Abstract

In recent years, the utilization of voice interfaces has gained significant popularity, with speech synthesis technology playing a pivotal role in their functionality. However, speech synthesis technology is susceptible to noise interference in practical applications, which may lead to a decrease in the quality of speech synthesis. In this paper, the noise robustness of the Variational Inference with adversarial learning for end-to-end Text-to-Speech (VITS) model was investigated, which has shown promising results in speech synthesis tasks. This study conducted experiments using six different texts and evaluated the speech synthesis results using three metrics: Mean Opinion Score (MOS), Disfluency Prediction (DIS), and Colorfulness Prediction (COL).
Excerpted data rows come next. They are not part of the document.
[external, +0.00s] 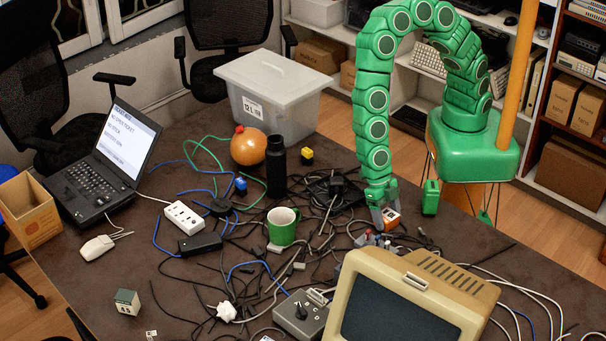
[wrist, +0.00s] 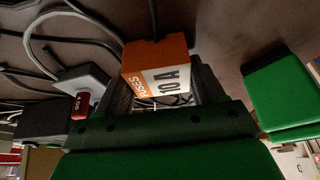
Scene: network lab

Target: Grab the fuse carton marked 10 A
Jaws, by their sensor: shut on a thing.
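The fuse carton (wrist: 157,68) is orange and white and reads "FUSES 10 A" in the wrist view. In the external view the carton (external: 391,217) shows at the end of my green arm, over the right part of the table. My gripper (wrist: 160,85) is shut on the carton, with a dark finger on each side of it. In the external view my gripper (external: 383,212) points down and partly covers the carton. I cannot tell whether the carton touches the table.
Loose cables and a green mug (external: 283,226) lie left of my gripper. A beige monitor (external: 410,305) stands in front. A dark bottle (external: 276,167), an orange ball-like object (external: 248,146) and a lidded bin (external: 270,100) stand farther back. A laptop (external: 105,165) is at the left.

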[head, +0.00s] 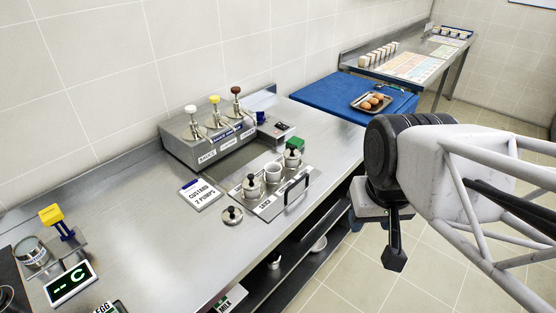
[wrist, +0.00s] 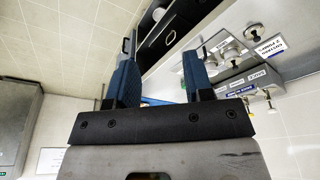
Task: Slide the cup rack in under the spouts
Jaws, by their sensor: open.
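The cup rack (head: 268,207) is a flat steel tray with an upright black handle (head: 297,190) at its right end. It lies on the steel counter in front of the pump dispenser (head: 185,158), apart from it.
A loose knobbed lid (head: 232,215) lies left of the rack, near a "Custard 2 pumps" sign (head: 201,194). A blue surface (head: 330,93) bears a tray of eggs (head: 372,102). Open shelves lie below the counter.

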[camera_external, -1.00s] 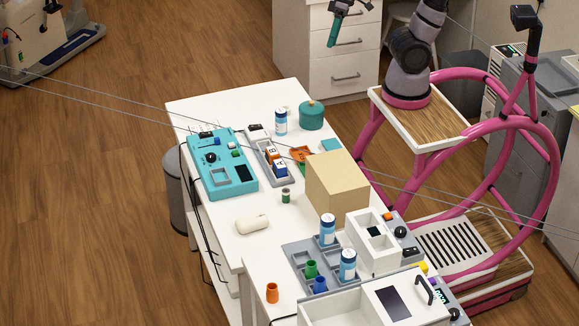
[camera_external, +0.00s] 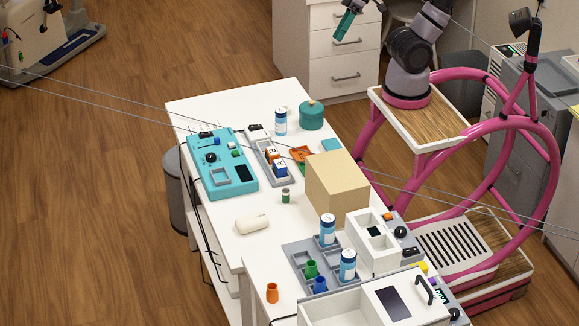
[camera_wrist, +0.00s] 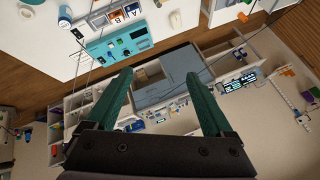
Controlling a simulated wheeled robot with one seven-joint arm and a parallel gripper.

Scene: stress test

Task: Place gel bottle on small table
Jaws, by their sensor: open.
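I cannot tell which item is the gel bottle. Candidates are white bottles with blue bands on the white table (camera_external: 215,110): one bottle (camera_external: 280,122) at the far end, two more (camera_external: 327,230) (camera_external: 348,265) at the grey tray. A bottle also shows at upper left in the wrist view (camera_wrist: 65,18). A cream rounded object (camera_external: 252,223) lies on the table's left side. Which surface is the small table is unclear. My gripper (camera_wrist: 160,75) is open and empty, its two green fingers wide apart. In the external view my gripper (camera_external: 344,25) is up at the top edge, away from the bottles.
A teal device (camera_external: 222,165), a cardboard-coloured box (camera_external: 337,185), a teal pot (camera_external: 311,115), green, blue and orange cups and a white bin (camera_external: 340,305) crowd the table. White drawers (camera_external: 345,75) stand behind. Thin cables cross the external view. Wooden floor at left is mostly clear.

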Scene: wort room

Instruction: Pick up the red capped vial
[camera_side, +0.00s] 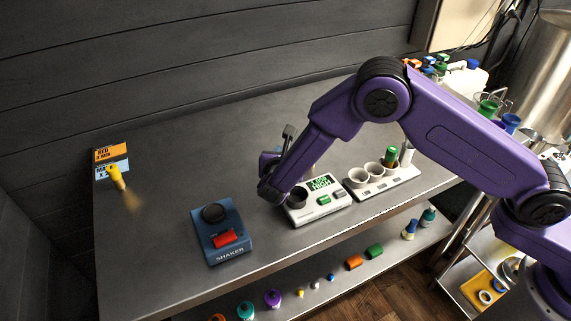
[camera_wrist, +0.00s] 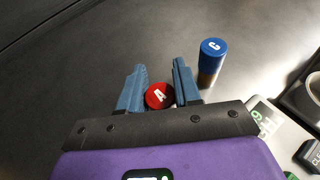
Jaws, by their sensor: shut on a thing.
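The red capped vial (camera_wrist: 158,96), its cap marked "A", sits between the two blue-grey fingers of my gripper (camera_wrist: 159,74) in the wrist view. The fingers are shut on it, one on each side. Its body is hidden below the cap, so I cannot tell whether it touches the table. In the side view my purple arm hides the vial and most of my gripper.
A blue capped vial (camera_wrist: 212,57) stands close by the right finger. A white device with a green display (camera_side: 318,202), a rack with a green capped vial (camera_side: 390,157), a blue shaker (camera_side: 222,230) and a yellow capped vial (camera_side: 116,177) are on the table. The table's middle left is clear.

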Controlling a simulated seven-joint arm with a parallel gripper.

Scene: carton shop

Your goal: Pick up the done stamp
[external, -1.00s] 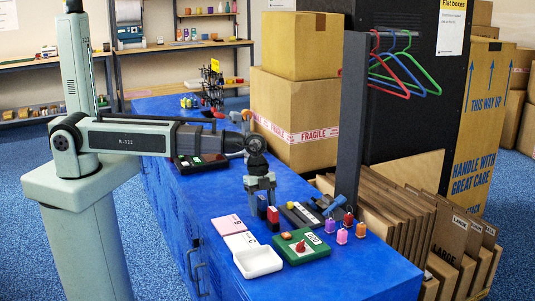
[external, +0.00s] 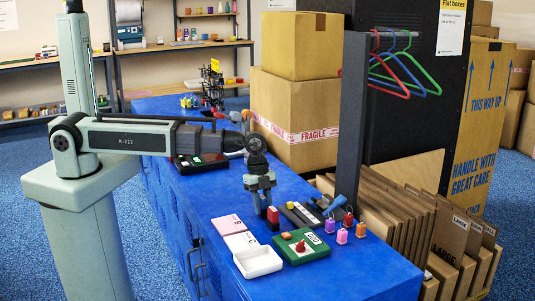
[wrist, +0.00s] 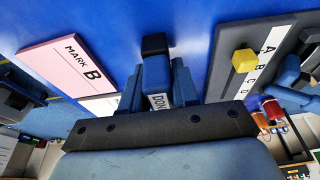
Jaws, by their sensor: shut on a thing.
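The done stamp (wrist: 157,74) is blue with a black end and a white label, partly hidden, that reads "DON". In the wrist view it stands between the two fingers of my gripper (wrist: 157,88), which is shut on it. In the external view my gripper (external: 261,190) points down over the blue locker top, with the blue stamp (external: 262,206) at its fingertips. I cannot tell whether the stamp touches the top.
A red-and-black stamp (external: 273,218) stands close beside it. A pink card (external: 228,224) marked B (wrist: 68,67), a white tray (external: 259,263), a green device (external: 301,246) and a grey slider box (wrist: 249,75) are near. A dark post (external: 349,130) rises behind right.
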The experiments consist of a control group and six experimental groups, which include two types of noise, Additive White Gaussian Noise (AWGN) and real-world noise, at three different signal-to-noise ratios (SNRs). The results demonstrated that both types of noise can significantly reduce the MOS scores of the synthesized speech, with a more severe decrease at lower SNRs. In terms of DIS and COL scores, the VITS model exhibits superior performance with real-world noise compared to AWGN noise, especially at lower SNRs. Moreover, even at an SNR of 3, the VITS model can still generate intelligible speech, which demonstrates its high noise robustness. The findings have important implications for the design of robust speech synthesis models in noisy environments. Future studies may focus on exploring more advanced noise-robust models or investigating the application of these models in practical voice interfaces.